Por su parte, el Tribunal Constitucional, en el caso Marcelino Tineo Silva y más de 5000 ciudadanos, ha exhortado al Congreso de la República para que adecue la legislación antiterrorista y reemplace el régimen de la cadena perpetua de acuerdo con ciertas exigencias constitucionales de rehabilitación penitenciaria, dignidad y libertad. Es decir, ha señalado que no resultaría constitucionalmente admisible la existencia de penas como el de la restricción de la libertad indefinida o perpetua si nuestro régimen penitenciario postula la resocialización y reinserción del penado en la sociedad.

Además de ello, si bien actualmente se está criticando la actuación de algunos jueces demasiado permisivos al conceder penas bastante benignas, el régimen de los beneficios penitenciarios pasa también por la necesidad de una mejor labor legislativa, pues es el Congreso quien normativamente ha establecido ese sistema. Una revisión en este ámbito es impostergable, máxime si vemos que los delincuentes tienen un número absolutamente irrazonable de ingresos y salidas. La resocialización y la rehabilitación suenan aquí absurdas.

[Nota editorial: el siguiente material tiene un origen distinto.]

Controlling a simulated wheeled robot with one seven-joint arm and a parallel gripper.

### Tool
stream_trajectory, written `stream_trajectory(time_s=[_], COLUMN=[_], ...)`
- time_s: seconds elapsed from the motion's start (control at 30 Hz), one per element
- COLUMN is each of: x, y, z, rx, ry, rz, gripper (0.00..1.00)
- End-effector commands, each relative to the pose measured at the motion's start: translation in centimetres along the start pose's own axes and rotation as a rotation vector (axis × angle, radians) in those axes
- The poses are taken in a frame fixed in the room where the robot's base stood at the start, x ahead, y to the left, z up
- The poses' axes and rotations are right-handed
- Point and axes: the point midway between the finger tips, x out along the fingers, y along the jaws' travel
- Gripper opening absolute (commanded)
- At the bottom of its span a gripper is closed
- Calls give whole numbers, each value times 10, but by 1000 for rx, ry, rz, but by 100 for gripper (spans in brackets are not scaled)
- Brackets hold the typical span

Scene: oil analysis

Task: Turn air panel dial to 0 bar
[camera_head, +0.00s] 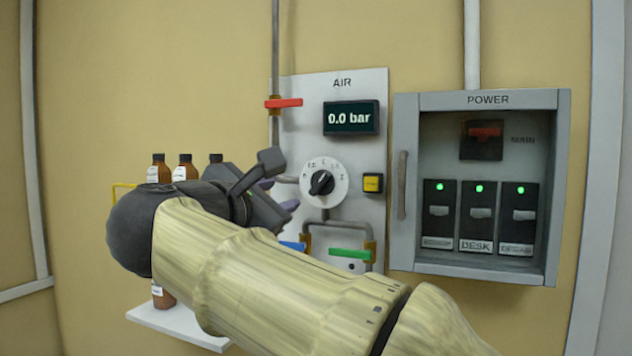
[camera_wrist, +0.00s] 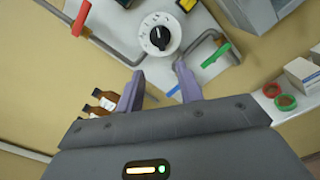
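The air panel (camera_head: 365,95) is a grey plate on the wall, and its display (camera_head: 351,118) reads 0.0 bar. The dial (camera_head: 322,182) is a white disc with a black knob, below the display. In the wrist view the dial (camera_wrist: 160,33) lies beyond my fingertips, above the gap between them. My gripper (camera_wrist: 160,82) is open, its two purple-grey fingers apart with nothing between them. In the head view my gripper (camera_head: 268,190) is left of the dial, apart from it and partly hidden by my own arm.
A red valve handle (camera_head: 284,103), a green handle (camera_head: 350,254), a blue handle (camera_head: 292,246) and a yellow button (camera_head: 373,183) surround the dial. An open power cabinet (camera_head: 480,100) is at right. Brown bottles (camera_head: 185,168) stand at left above a white shelf (camera_head: 180,325).

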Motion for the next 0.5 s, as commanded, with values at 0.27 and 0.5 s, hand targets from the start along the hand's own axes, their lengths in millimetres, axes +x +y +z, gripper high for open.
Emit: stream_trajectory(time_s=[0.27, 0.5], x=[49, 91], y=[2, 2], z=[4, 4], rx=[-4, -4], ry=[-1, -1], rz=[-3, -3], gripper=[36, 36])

En suma, la población percibe que este problema, que es estructural, no tiene las salidas que demanda, y eso, acaso lo más peligroso, es que contribuye después a promover la idea común de que un régimen autoritario, poco democrático, resulta más efectivo. Una revisión de nuestro sistema de política criminal que no sea ingenua, una interpretación restrictiva y un análisis muy riguroso para la concesión de beneficios penitenciarios, son tareas que, de forma conjunta, las instituciones que conforman nuestro sistema de justicia no pueden evadir. Esa es la tarea que el pueblo les reclama.